I hate going to most retail establishments because I've lived the above. I was there, I saw it, I experienced it, and I neither want to go back to it nor subject anyone else to it. So when I went to the theater tonight to see Cop Out with Tracy Morgan and Bruce Willis and the ticket vendor quoted $18.50 as the single ticket price. I asked "$18.50 ... for Cop Out?" to which he replied "Yes" and then I asked for my money back and left.

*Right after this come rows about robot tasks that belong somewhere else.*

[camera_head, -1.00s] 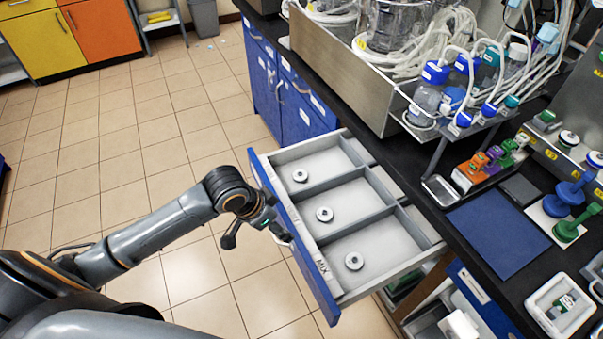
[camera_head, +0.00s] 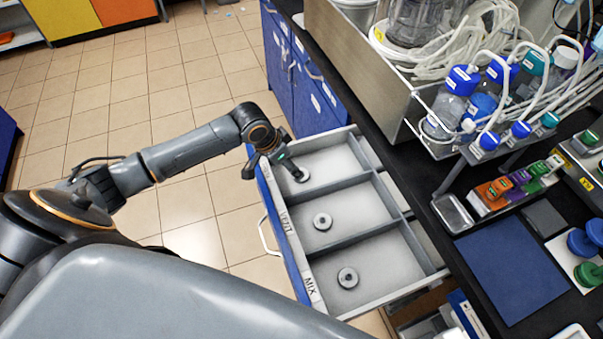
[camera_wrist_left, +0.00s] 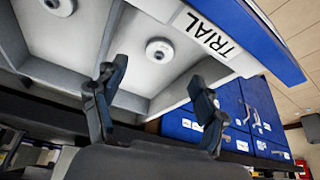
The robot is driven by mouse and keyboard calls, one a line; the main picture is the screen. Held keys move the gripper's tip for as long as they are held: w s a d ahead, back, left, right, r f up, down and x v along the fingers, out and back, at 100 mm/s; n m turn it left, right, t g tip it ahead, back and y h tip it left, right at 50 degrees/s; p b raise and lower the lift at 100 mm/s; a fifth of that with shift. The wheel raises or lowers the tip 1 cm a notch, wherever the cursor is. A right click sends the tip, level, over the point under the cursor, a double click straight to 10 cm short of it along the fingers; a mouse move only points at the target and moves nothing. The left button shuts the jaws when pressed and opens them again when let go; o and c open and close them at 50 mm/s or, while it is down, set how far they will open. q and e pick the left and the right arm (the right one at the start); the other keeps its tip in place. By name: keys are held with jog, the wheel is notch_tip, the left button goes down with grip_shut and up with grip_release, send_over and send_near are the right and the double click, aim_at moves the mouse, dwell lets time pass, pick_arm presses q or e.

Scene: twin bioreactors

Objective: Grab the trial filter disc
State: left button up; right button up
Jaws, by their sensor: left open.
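The trial filter disc (camera_head: 301,175) is a small pale round disc with a dark centre. It lies in the far compartment of the open drawer and is partly covered by my left gripper in the head view. In the left wrist view the disc (camera_wrist_left: 160,50) lies behind the front panel marked TRIAL (camera_wrist_left: 207,33), beyond the fingers. My left gripper (camera_head: 276,166) is open and empty, over the drawer's front edge at that compartment. Its two fingers (camera_wrist_left: 155,97) stand wide apart in the wrist view, not touching the disc. My right gripper is not in view.
Similar discs lie in the middle compartment (camera_head: 322,221), marked VENT, and the near one (camera_head: 348,277), marked MIX. Grey dividers (camera_head: 335,196) separate them. The black bench (camera_head: 400,160) with bottles and tubing stands right of the drawer. Floor left of it is clear.

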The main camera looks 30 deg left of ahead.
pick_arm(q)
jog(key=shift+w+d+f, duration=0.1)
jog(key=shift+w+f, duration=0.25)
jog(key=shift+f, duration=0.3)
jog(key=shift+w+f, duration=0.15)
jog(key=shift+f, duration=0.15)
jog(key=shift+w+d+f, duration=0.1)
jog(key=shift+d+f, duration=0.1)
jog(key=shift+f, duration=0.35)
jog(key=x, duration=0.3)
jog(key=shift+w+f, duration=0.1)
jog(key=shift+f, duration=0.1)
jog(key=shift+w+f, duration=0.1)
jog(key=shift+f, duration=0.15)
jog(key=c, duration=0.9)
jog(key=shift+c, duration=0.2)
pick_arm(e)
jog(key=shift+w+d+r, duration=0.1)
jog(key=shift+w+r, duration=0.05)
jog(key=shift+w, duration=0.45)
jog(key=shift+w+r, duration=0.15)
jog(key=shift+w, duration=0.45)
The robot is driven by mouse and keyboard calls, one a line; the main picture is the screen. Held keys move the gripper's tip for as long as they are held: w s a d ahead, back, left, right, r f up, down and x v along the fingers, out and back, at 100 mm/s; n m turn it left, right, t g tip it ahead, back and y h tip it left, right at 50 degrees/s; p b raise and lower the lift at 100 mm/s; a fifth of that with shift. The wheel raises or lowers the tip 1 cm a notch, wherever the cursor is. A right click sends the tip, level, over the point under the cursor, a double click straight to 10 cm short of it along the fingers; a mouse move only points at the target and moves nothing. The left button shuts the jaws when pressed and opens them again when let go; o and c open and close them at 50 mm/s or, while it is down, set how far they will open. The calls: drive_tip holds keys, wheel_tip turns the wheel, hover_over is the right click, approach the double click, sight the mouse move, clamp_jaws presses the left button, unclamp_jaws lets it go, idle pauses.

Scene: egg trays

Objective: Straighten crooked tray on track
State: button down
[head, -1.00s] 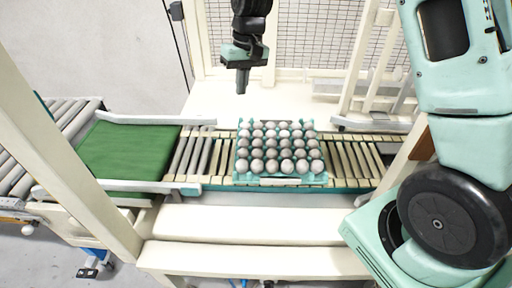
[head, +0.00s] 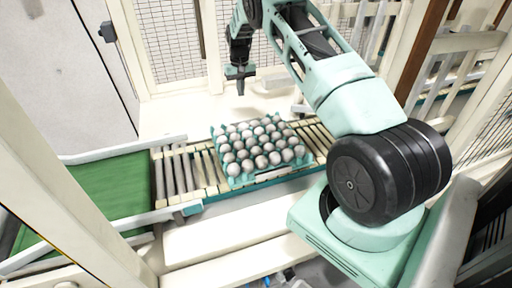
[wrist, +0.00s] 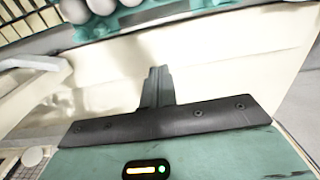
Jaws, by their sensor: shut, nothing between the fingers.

Having been to this theater before I knew that they sometimes showed movies in the DBox motion seats and that those tickets cost about $10 more. Why they would show Cop Out in motion seats, I don't know. It seems like a stupid move, but a great way to milk money for people, were I an evil movie theater - and almost all consumer based businesses are evil to me - this is what I would do to make more money. Had I not had such a traumatic experience in retail however, I might be sitting in that theater right now. I may have been the kind of person who would have continued arguing with this fellow selling tickets and holding up the line while I did so and eventually I would have gotten the correct price, because - as I found out later - Cop Out was not playing in the motion seats. Doing any of this would require me to be "that customer" though and not only do I not want to be that person, I don't want to put anyone else through dealing with that person. Being "that customer" for me is like a Vietnam vet who has flash backs when he hears a loud bang, I relive the experience. So I don't become that customer and I don't argue with the ticket vendor and I don't see the movie and I go home and right a blog post about retail employees instead. Of course if the guy had realized his mistake when I said "$18.50 ... Cop Out?" that this was an absurd price to pay to see Tracy Morgan in anything - motion seats or not - then I wouldn't be here right now. He wasn't a retail employee in group #3.